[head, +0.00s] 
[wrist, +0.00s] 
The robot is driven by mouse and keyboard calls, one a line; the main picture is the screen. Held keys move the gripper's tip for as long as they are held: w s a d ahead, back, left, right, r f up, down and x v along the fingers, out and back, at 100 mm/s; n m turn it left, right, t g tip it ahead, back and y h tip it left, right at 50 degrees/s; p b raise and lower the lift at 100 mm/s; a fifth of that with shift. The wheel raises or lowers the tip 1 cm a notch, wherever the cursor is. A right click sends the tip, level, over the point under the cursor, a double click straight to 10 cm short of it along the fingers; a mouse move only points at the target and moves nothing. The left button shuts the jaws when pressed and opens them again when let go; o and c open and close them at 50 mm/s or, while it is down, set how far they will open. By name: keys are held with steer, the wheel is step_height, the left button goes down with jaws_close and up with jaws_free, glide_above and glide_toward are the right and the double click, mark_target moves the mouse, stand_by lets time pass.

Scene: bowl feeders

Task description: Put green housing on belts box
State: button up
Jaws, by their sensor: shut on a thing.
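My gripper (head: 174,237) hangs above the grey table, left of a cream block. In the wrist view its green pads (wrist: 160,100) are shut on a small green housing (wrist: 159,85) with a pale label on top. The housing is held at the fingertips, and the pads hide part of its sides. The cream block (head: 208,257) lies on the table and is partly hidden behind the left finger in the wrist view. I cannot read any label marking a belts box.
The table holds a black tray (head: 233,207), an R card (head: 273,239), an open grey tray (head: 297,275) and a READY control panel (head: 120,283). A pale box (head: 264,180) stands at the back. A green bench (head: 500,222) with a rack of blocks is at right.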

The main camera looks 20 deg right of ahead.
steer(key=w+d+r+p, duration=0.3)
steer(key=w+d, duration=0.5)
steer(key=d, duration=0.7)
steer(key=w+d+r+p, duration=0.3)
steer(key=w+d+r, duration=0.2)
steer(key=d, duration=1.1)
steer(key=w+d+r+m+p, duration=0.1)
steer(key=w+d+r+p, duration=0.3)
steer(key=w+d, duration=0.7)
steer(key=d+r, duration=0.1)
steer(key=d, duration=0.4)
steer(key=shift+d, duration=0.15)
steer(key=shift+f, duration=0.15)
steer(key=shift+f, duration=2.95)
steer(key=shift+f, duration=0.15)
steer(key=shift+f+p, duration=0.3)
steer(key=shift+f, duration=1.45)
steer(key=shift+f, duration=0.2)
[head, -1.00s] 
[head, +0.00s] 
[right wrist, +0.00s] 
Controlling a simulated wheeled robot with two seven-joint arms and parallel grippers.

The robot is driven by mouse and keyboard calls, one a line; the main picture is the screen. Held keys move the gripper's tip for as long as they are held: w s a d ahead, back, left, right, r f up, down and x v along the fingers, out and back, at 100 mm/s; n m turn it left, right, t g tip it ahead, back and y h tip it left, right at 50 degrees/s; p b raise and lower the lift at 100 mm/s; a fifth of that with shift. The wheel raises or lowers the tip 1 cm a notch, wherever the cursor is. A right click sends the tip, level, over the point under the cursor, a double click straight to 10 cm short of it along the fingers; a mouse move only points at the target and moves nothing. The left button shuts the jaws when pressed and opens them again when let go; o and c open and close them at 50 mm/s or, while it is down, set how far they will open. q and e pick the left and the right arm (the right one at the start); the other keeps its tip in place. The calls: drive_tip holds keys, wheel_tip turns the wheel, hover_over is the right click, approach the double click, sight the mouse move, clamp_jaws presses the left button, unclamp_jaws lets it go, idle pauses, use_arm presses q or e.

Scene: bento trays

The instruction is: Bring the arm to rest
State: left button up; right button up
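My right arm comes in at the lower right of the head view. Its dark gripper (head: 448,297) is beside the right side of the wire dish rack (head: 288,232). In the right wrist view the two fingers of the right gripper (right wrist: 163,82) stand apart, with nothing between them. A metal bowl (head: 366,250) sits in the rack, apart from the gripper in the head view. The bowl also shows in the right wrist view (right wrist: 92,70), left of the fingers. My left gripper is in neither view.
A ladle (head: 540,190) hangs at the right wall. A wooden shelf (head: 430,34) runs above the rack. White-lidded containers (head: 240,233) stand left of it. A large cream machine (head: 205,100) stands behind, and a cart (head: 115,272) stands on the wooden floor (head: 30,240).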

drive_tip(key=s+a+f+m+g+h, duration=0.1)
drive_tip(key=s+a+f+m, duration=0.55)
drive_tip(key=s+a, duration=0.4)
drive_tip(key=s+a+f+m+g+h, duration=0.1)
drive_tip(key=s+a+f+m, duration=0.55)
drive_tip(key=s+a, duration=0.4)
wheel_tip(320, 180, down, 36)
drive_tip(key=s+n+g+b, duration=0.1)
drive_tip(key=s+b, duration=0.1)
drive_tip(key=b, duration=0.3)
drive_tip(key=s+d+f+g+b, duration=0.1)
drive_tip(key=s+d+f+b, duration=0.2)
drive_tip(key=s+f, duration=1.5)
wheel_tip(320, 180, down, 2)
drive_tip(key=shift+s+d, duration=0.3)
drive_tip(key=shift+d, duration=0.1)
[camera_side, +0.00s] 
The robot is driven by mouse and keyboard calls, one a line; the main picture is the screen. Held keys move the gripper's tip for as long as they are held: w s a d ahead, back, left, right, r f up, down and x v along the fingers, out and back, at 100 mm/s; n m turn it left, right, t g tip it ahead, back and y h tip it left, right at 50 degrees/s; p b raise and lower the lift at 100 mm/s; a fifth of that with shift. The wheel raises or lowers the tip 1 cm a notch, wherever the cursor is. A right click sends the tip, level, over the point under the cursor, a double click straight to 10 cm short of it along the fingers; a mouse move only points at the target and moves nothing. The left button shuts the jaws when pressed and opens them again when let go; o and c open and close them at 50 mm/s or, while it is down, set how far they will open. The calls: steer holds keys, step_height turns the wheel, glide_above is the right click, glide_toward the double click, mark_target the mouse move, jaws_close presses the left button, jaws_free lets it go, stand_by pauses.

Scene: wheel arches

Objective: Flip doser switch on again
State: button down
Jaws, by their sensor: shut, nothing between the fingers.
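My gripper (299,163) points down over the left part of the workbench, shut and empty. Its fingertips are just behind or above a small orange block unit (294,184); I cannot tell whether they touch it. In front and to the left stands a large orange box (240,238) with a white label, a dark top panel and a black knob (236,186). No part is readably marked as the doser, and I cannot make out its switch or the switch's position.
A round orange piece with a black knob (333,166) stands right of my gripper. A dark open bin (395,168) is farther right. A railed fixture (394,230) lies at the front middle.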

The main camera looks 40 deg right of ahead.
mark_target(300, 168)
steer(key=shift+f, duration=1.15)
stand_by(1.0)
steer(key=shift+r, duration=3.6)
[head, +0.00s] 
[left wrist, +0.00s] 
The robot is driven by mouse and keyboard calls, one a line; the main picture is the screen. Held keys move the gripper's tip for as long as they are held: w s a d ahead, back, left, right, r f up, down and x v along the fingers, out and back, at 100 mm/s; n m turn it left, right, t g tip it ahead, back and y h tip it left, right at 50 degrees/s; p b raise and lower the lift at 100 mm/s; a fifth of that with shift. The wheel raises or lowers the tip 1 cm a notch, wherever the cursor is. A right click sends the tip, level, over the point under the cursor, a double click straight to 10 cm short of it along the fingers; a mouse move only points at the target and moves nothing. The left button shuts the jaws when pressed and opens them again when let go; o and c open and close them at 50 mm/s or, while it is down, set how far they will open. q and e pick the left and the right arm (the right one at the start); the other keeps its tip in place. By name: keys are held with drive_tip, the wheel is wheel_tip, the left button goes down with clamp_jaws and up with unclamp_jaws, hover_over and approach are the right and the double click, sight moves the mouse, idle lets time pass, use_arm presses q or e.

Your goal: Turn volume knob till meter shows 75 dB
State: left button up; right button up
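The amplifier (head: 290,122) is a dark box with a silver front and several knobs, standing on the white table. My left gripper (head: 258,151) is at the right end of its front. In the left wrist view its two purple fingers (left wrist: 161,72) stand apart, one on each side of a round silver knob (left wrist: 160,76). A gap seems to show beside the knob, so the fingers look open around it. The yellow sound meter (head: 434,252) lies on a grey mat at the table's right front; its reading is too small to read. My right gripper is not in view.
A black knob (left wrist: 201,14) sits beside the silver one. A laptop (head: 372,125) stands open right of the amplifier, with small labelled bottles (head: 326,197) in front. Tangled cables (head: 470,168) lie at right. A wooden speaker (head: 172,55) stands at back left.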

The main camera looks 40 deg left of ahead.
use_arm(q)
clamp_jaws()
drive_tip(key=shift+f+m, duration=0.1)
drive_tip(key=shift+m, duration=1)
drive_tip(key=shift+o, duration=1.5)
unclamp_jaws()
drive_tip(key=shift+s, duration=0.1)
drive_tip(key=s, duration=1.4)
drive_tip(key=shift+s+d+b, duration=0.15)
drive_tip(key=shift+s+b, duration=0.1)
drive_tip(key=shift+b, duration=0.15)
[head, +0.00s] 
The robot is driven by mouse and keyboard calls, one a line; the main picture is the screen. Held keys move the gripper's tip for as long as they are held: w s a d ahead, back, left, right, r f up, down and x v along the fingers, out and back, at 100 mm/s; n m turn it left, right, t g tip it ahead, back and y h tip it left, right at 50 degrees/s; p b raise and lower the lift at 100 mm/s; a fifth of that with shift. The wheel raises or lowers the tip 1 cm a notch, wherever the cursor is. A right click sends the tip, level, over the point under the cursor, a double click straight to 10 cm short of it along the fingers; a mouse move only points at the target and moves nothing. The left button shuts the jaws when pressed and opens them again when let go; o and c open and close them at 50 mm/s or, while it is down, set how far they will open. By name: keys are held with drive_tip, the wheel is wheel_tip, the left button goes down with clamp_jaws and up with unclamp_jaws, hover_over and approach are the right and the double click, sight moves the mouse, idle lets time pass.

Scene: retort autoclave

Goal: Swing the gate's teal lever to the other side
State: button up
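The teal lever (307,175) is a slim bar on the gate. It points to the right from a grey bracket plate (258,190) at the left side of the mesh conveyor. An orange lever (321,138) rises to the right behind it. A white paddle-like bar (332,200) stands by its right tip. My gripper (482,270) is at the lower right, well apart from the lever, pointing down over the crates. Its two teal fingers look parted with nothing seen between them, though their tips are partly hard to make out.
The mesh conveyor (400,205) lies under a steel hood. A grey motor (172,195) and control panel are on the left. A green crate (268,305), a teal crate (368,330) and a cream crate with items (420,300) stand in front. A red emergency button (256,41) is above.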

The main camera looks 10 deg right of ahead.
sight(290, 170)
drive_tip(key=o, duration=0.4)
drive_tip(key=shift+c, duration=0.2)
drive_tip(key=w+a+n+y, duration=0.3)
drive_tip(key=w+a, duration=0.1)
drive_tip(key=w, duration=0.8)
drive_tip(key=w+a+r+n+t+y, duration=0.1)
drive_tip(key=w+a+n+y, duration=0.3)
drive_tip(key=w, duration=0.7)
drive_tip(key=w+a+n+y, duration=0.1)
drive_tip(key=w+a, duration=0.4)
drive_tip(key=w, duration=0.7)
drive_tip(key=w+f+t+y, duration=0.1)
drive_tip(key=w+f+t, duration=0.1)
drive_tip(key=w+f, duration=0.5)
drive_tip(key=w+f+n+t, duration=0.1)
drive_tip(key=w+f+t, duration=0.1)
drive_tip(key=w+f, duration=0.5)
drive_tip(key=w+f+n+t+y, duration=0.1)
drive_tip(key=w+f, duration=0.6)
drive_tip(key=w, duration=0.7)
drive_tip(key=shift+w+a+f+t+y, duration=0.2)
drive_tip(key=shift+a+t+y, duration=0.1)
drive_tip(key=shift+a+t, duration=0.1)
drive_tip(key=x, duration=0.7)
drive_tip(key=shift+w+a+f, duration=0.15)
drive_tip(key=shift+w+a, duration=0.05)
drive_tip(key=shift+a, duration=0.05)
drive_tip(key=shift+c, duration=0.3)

────────────────────

> _Short exercise_: Search the entries for the word "Scene", then gather every line that has it.

> _Answer to this exercise_:
Scene: bowl feeders
Scene: bento trays
Scene: wheel arches
Scene: retort autoclave

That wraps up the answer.